Podcast: Wireframes

Russell:

Yeah, I think understanding or, at least, educating clients as to what the importance of wireframes is and what it’s actually telling you. Sometimes you’ll find that.. well, I think, early mistakes in wireframe is making them look too nice. The lowest end of the scale is to sketch on paper with a pen or pencil or something. The higher end is that you can kind of make something look a bit designing, right? Those are the early mistakes you make with wireframes is that.

Tom:

Well we’ve done it. It depends on the client, doesn’t it? Because, no, we’ve done a project we’ve worked on recently and we put the wireframe in front of them and then that became the design.
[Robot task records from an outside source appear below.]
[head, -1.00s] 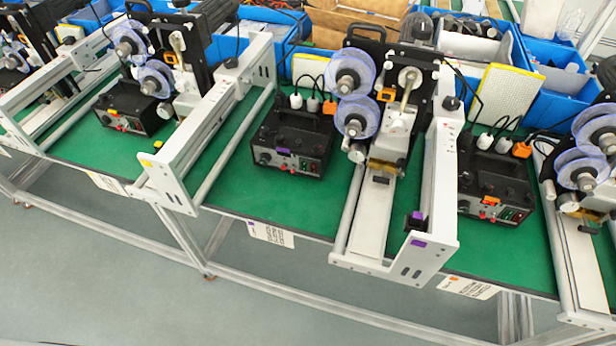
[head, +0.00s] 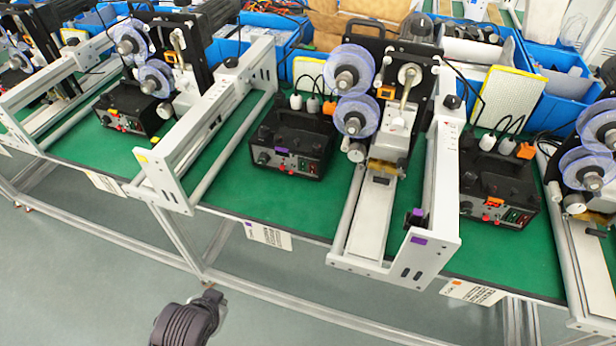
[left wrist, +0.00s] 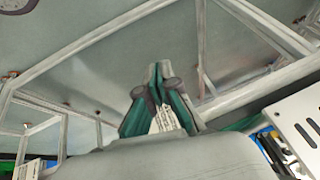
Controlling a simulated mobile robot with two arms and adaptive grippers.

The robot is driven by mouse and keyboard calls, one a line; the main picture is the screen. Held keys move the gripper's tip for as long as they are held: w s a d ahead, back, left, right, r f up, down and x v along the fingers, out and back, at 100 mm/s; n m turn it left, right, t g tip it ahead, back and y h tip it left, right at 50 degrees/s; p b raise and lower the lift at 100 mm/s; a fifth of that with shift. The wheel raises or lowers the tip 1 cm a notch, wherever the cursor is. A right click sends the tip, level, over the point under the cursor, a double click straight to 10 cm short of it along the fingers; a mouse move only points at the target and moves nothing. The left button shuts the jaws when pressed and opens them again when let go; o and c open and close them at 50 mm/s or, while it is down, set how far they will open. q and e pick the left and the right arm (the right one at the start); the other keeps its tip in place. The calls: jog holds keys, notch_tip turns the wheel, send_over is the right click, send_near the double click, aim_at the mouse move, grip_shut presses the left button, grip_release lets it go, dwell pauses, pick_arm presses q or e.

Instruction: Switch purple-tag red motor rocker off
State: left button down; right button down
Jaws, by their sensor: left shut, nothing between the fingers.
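The purple-tag control box (head: 291,140) is black and stands on the green bench in the middle of the head view. Its purple tag (head: 282,151) is on the front panel, beside small red switches and knobs too small to read. The rocker's position cannot be told. Part of my left arm (head: 190,318) shows dark at the bottom of the head view, in front of the bench and well short of the box. In the left wrist view my left gripper (left wrist: 154,82) is shut and empty. My right gripper is not in view.
An orange-tag box (head: 497,188) stands to the right and a yellow-tag box (head: 128,112) to the left. A white machine frame with a purple-marked end (head: 418,240) juts forward right of the purple-tag box. Open floor (head: 100,270) lies before the bench.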

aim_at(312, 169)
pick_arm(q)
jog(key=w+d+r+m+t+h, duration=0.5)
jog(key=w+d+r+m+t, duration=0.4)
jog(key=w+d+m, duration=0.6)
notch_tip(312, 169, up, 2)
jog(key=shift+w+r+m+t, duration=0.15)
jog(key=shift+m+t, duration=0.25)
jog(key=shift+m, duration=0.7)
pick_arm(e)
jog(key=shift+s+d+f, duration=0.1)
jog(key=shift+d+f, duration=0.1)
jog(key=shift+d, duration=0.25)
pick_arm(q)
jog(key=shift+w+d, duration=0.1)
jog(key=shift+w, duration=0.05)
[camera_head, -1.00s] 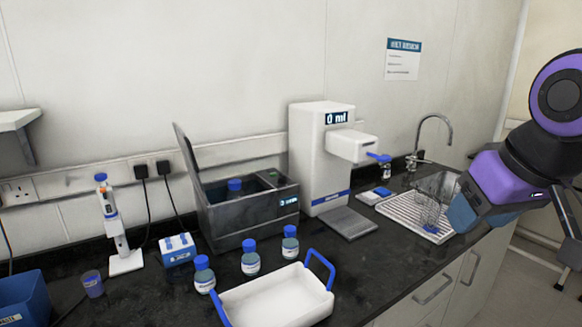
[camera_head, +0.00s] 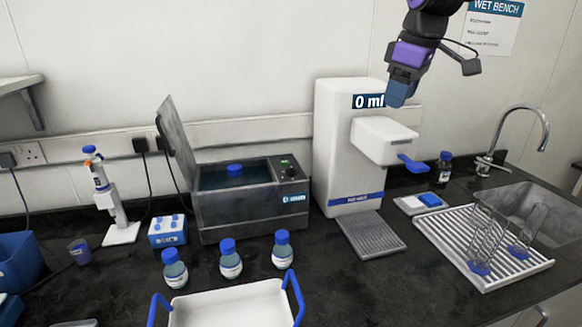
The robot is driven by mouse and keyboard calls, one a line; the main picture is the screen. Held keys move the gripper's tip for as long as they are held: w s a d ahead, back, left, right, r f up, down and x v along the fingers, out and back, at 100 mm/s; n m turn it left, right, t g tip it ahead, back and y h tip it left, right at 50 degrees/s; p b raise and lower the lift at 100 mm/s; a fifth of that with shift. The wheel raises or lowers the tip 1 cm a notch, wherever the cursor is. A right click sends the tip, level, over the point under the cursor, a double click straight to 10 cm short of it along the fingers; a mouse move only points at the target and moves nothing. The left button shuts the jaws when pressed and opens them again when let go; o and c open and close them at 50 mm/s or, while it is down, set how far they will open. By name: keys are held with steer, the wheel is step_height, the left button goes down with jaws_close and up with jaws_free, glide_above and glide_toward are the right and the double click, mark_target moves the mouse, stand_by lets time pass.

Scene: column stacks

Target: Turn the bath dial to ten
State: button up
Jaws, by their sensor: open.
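The bath (camera_head: 235,215) is a dark grey metal box at the left centre, with its lid raised at the left. A blue-capped bottle (camera_head: 234,171) stands in its water. The bath dial (camera_head: 289,170) is a small dark knob on the top panel at the right, close to a green light. The front display (camera_head: 294,198) reads 0, with small letters that look like "min".
A white dispenser (camera_head: 335,130) reading 0 ml stands just right of the bath. Several blue-capped bottles (camera_head: 230,262) and a white tray with blue handles (camera_head: 230,308) are in front. A pipette stand (camera_head: 122,234) and a blue rack (camera_head: 167,231) are left. The sink (camera_head: 540,205) is right.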

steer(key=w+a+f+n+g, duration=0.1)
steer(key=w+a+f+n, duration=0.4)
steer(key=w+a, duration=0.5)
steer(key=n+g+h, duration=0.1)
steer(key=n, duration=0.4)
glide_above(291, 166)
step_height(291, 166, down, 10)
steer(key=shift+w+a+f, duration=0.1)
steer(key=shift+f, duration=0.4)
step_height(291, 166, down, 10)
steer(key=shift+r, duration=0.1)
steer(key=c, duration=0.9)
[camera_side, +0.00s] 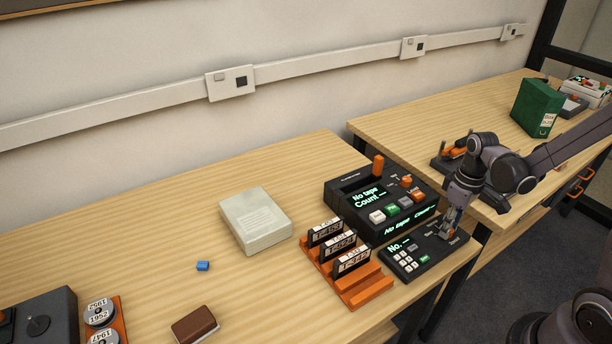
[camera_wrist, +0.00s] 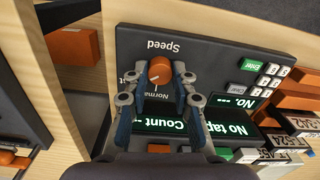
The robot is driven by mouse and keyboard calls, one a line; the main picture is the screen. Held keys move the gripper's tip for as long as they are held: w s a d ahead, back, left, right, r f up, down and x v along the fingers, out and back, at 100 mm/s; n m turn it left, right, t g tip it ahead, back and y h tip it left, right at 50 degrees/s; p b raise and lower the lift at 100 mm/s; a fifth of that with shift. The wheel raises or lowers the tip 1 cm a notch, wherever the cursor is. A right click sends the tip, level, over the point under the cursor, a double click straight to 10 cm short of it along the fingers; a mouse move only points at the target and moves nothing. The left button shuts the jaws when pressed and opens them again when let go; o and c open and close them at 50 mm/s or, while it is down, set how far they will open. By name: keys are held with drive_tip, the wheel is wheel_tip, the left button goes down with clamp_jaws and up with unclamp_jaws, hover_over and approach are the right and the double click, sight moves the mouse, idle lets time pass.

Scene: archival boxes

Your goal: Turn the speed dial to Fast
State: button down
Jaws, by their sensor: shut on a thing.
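The orange speed dial (camera_wrist: 160,69) sits on a dark keypad panel (camera_wrist: 200,48), beside the upside-down word "Speed" in the wrist view. My gripper (camera_wrist: 160,76) is shut on the dial, with one finger on each side of it. The label "Normal" shows below the dial, and a label at its left is mostly hidden by a finger, so only its last letter shows. A pale mark on the dial seems to point down toward "Normal", but it is small. In the side view my gripper (camera_side: 447,232) is at the panel's (camera_side: 415,262) right end and hides the dial.
The tape machine (camera_side: 380,197), its display reading "No tape" and "Count", stands just behind the panel. An orange rack (camera_side: 365,290) with several labelled tapes is at its left. A pale box (camera_side: 255,220), blue block (camera_side: 203,266) and brown block (camera_side: 195,325) lie farther left.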

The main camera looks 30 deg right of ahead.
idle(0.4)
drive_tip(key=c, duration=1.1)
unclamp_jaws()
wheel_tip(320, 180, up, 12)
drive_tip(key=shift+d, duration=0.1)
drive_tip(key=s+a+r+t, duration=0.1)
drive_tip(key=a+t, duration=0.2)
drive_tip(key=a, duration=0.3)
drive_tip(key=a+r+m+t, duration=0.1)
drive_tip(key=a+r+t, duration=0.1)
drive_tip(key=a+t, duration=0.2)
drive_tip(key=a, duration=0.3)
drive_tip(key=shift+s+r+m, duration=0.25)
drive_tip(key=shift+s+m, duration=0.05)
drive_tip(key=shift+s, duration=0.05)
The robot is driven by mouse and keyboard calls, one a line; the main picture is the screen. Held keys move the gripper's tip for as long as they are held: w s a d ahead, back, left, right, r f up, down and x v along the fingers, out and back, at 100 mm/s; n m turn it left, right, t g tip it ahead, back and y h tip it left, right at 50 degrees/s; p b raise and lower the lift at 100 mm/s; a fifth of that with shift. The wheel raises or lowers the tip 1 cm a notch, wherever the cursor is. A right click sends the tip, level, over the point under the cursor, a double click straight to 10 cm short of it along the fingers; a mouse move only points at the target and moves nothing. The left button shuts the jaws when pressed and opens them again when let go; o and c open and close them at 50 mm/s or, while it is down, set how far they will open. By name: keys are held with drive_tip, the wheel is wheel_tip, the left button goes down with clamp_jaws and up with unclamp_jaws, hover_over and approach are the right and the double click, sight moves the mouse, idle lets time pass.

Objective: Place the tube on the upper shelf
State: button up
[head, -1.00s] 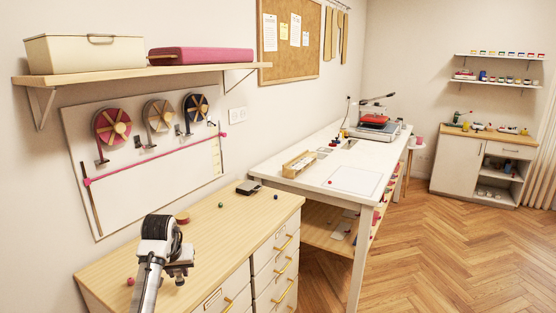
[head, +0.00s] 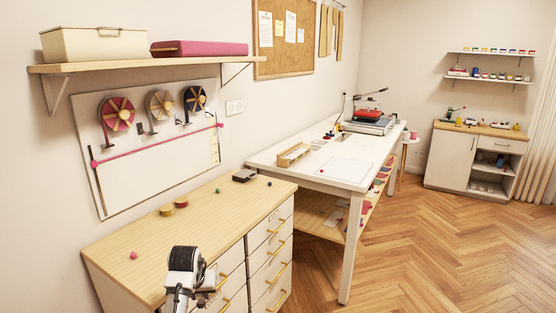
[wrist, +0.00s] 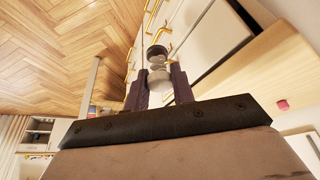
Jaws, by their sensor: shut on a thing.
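My gripper (head: 207,296) is low in the head view, in front of the drawer cabinet. In the wrist view its two dark fingers (wrist: 160,88) are shut on a small pale, rounded thing with a dark ring at its far end, likely the tube (wrist: 158,66). The tube cannot be made out in the head view. On the far wall at right are two shelves: an upper shelf (head: 490,53) with a row of small coloured jars, and a lower shelf (head: 490,79) with jars and other items. The gripper is far from both.
A wooden wall shelf (head: 140,66) at left holds a cream box (head: 95,43) and a pink case (head: 200,48). The drawer cabinet (head: 225,200) and white worktable (head: 310,176) stand along the left wall. The wooden floor (head: 400,240) to their right is clear.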

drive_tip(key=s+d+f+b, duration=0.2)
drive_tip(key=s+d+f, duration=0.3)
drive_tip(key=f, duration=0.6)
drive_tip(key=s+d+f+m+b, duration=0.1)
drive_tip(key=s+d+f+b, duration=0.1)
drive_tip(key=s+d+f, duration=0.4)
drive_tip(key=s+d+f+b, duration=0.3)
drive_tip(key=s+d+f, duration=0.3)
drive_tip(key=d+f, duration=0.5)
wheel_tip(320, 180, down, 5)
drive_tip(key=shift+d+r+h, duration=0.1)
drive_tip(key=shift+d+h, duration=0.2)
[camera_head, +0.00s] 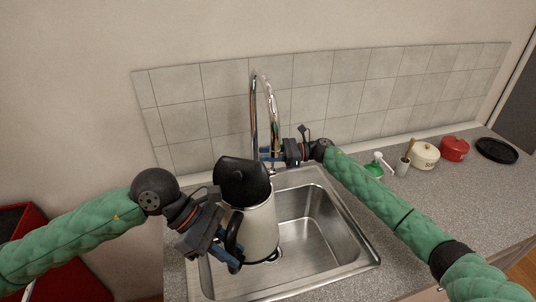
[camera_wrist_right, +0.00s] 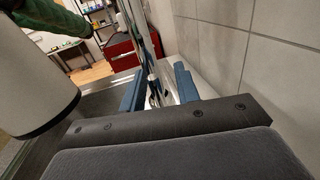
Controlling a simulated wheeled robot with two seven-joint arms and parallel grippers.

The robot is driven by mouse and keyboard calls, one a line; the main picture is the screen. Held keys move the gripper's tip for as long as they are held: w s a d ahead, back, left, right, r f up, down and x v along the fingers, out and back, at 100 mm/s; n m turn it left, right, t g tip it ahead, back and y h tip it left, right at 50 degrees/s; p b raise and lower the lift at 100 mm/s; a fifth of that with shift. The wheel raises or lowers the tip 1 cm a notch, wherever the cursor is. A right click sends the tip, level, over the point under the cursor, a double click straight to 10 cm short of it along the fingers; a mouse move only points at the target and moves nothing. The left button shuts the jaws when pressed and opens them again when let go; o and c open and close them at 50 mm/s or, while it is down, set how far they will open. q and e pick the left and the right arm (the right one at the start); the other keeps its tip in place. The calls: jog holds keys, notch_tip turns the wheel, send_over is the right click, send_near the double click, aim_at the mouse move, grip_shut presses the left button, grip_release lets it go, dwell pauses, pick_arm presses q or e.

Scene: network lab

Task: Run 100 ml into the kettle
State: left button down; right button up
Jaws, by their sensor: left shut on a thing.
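The white kettle (camera_head: 262,228) with its black lid (camera_head: 240,178) is upright over the left part of the sink (camera_head: 315,232). The lid looks raised, and the kettle's mouth is hidden. My left gripper (camera_head: 230,258) is shut on the kettle's black handle. The tall chrome tap (camera_head: 254,105) rises behind the kettle. My right gripper (camera_head: 270,154) is at the tap's lower part, its blue fingers apart. In the right wrist view, chrome tap parts (camera_wrist_right: 153,92) show between the fingers (camera_wrist_right: 158,90), and the kettle (camera_wrist_right: 35,85) is at the left. I cannot tell whether water runs.
On the counter at right stand a green-and-white bottle (camera_head: 377,167), a utensil cup (camera_head: 403,166), a cream pot (camera_head: 425,156), a red pot (camera_head: 455,149) and a black pan (camera_head: 497,150). The tiled wall (camera_head: 335,85) is close behind the tap. The front right counter is free.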

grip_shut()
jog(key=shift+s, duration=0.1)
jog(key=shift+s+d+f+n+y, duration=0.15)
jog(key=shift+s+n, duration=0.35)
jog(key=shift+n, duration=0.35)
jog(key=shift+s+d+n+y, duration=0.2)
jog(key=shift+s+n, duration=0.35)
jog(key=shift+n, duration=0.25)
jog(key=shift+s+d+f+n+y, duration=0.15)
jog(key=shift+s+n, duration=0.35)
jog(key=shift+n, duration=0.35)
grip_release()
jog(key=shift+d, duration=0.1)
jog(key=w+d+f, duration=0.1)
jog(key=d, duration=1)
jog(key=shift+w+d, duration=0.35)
It was like that wasn’t the intention goal.

Russell:

Yeah, it’s never the intention.

Tom:

It’s like, appreciate that these look pretty good for wireframes, but oh my God, this a bad situation we’ve got now.

Russell:

I mean, it kind of tells you that maybe you didn’t communicate correctly or you’ve put too much work in when, in the design stage, someone refers back to the wireframes about something to assess it. That needs to be a clear cut line and that wireframes is supposed to just talk about how content can be displayed and the layouts you think are going to work. What thy aren’t supposed to talk about is anything to do with any of your colour scheme. There’s no design there at all with any of the sort with theme to it. That’s like something we still find nauseating. We need to make clear of that.

Tom:

It’s really difficult to make that cool because it does depend on who the client or how switched on they are. Plenty of the people that we work with are all about wireframes can do it themselves and you don’t really have to worry about those people, but certainly with people who are unfamiliar with that. It can be a problem if they look at it and be like, “I don’t understand what this is.” Then you’re like, “Well, that’s a barrier to us getting any further on this because you don’t fully understand what you’re seeing.” How would you provide comments? That stuff can be quite tricky. I mean, there’s way to get over it and, in general, people do understand once you walk them through it, but there’s always that worry, you know?

Russell:

I mean, there’s even that issue that some of the nicer tools you use now, they will make your wireframes look better and that’s a problem in itself, right?

Tom:

Yeah.

Russell:

Because, “Oh, that means this is a nicer tool to be using” that can cause problems down the line. People were like “we actually realise the fonts and the wireframe.” That’s fine, but no. There’s no way that decision should come from.

Tom:

I remember a time we were doing some testing on a wireframe for one of our older clients and it was quite a worked up wireframe it was for user testing, which, is again another good thing of wireframes is they can be designed to look like a site. Therefore, you can test use journeys. You can test layout all that kind of stuff. Very, very.. you haven’t spent ages on this thing. You just spent time on the wireframe. One of the guys just looks at it it and was like, “Yeah, it looks really good. You going to put some colour in it?” It’s just like, this isn’t the site? I mean, yeah, of course. He was like, “Oh, I like grey, but, you know, maybe you should try blue.” It’s like, come on man.